Ghosn was newly arrived at Renault after a turbocharged career at the tiremaker Michelin when his boss at Renault, Louis Schweitzer, sent him to Japan in 1999 with a daunting task: Rescue Nissan from near-bankruptcy and justify Renault’s audacious $5 billion investment in the ailing company.
Ghosn took charge at Nissan with the title of chief operating officer, and within two years, Nissan was profitable — and Ghosn was made CEO, a post he would hold until 2017. Ghosn became a rock star executive, the subject of glowing profiles and business-school case studies in how to get disparate corporate and national cultures to work together.

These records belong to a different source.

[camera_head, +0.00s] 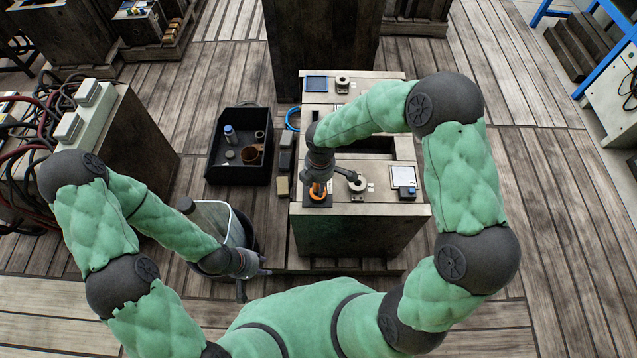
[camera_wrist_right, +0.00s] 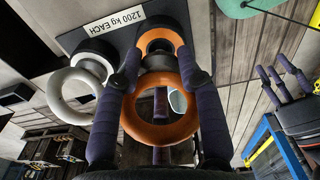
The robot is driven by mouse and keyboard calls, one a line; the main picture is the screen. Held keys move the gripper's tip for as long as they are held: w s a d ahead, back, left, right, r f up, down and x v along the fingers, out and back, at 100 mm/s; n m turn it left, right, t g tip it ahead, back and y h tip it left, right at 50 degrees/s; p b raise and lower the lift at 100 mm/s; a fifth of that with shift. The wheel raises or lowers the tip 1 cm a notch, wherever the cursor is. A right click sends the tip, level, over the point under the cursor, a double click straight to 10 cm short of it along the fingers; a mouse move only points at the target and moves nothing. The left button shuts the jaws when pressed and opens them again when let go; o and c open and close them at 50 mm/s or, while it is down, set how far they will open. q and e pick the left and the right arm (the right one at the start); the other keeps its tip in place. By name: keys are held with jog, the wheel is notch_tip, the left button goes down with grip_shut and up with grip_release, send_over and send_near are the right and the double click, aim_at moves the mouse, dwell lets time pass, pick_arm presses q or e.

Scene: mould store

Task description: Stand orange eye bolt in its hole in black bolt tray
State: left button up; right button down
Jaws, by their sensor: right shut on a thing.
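The orange eye bolt (camera_wrist_right: 160,130) is in my right gripper (camera_wrist_right: 158,85), which is shut on its ring. The orange collar (camera_wrist_right: 160,40) lies beyond the ring, over the black bolt tray (camera_wrist_right: 118,32) with its "1200 kg EACH" label. I cannot tell whether the shank is in its hole. A pale eye bolt (camera_wrist_right: 58,108) stands beside it at the left. In the head view the orange eye bolt (camera_head: 318,193) shows under my right gripper (camera_head: 318,184), over the black tray (camera_head: 317,204). My left gripper (camera_head: 252,283) is open and empty, low by the bucket.
The bench (camera_head: 405,208) also bears a round grey item (camera_head: 357,183) and a framed card (camera_head: 403,176) right of the tray. A black crate (camera_head: 238,172) with small items and a bucket (camera_head: 243,225) stand to the left.

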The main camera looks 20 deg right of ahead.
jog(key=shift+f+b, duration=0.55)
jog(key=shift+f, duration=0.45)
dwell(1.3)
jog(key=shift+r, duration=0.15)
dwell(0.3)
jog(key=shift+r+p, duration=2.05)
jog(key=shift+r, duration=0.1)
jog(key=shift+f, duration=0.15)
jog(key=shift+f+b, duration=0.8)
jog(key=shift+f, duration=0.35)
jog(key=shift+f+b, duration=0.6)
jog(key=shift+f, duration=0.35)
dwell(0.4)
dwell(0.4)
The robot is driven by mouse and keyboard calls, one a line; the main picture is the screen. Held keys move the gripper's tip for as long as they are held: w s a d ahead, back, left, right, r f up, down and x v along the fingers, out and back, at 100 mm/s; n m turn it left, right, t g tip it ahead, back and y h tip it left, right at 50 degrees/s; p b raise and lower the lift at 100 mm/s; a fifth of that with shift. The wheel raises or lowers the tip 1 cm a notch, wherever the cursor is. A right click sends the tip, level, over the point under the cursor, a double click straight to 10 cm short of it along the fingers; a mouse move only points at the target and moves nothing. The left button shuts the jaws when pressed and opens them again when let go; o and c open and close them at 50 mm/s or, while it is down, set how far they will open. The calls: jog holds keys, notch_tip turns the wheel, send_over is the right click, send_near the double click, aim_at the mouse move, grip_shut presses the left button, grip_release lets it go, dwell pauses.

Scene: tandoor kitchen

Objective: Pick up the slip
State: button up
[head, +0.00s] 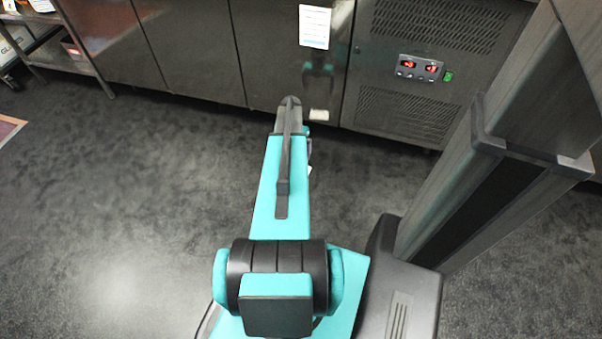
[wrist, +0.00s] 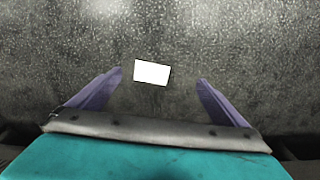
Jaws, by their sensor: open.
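The slip (wrist: 152,72) is a small blank white rectangle lying flat on the dark speckled floor in the wrist view, slightly tilted. My gripper (wrist: 161,76) is open, with its two purple fingers spread. The slip shows in the gap between the fingertips, closer to the left finger, and neither finger appears to touch it. I cannot tell how high the fingertips are above the floor. In the head view my arm hides most of the gripper, and a small pale sliver shows at the arm's right edge; I cannot tell if it is the slip.
Dark steel cabinets (head: 190,50) line the back, with a white notice (head: 315,27) on one door and a control panel (head: 420,68) at right. A pale patch (head: 319,115) shows low on that door. A metal shelf (head: 75,45) stands back left. The floor (head: 110,200) at left is clear.

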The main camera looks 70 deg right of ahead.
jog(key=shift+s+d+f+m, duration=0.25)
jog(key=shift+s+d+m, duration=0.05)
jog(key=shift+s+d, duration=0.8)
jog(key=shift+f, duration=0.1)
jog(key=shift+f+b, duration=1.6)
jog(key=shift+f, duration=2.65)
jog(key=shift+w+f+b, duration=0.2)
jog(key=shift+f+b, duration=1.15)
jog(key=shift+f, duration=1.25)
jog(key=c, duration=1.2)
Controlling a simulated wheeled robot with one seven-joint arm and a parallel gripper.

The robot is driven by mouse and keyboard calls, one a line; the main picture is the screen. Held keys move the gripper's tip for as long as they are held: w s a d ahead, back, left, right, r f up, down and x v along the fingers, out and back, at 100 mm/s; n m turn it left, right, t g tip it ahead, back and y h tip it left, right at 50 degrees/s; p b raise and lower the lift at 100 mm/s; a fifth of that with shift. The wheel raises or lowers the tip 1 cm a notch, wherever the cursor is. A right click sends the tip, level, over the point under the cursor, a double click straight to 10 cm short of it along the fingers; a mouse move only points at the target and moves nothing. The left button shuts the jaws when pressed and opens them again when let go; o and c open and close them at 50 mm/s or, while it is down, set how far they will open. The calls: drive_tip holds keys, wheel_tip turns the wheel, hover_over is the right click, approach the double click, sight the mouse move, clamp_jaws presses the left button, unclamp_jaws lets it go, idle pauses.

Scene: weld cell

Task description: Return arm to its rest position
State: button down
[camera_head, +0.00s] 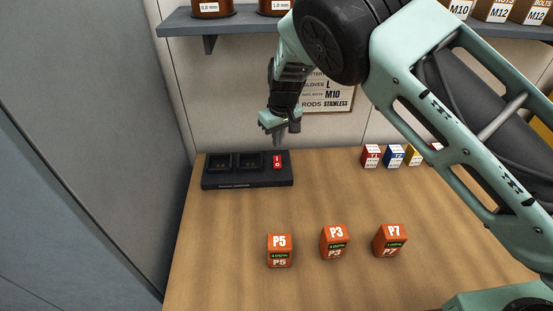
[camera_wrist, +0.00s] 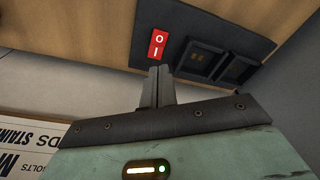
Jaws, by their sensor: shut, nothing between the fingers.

Under his watch, the Renault-Nissan-Mitsubishi alliance has become arguably the largest automaker in the world, with sales of more than 10.5 million vehicles in 2017. The Renault brand has become a solid top 3 seller in Europe, and now has global reach and ambitions — and a hedge against slow growth in Europe. Rescue projects like Dacia, a Romanian state-owned brand, and AvtoVAZ, which makes the Lada brand in Russia, are now solid contributors to the bottom line.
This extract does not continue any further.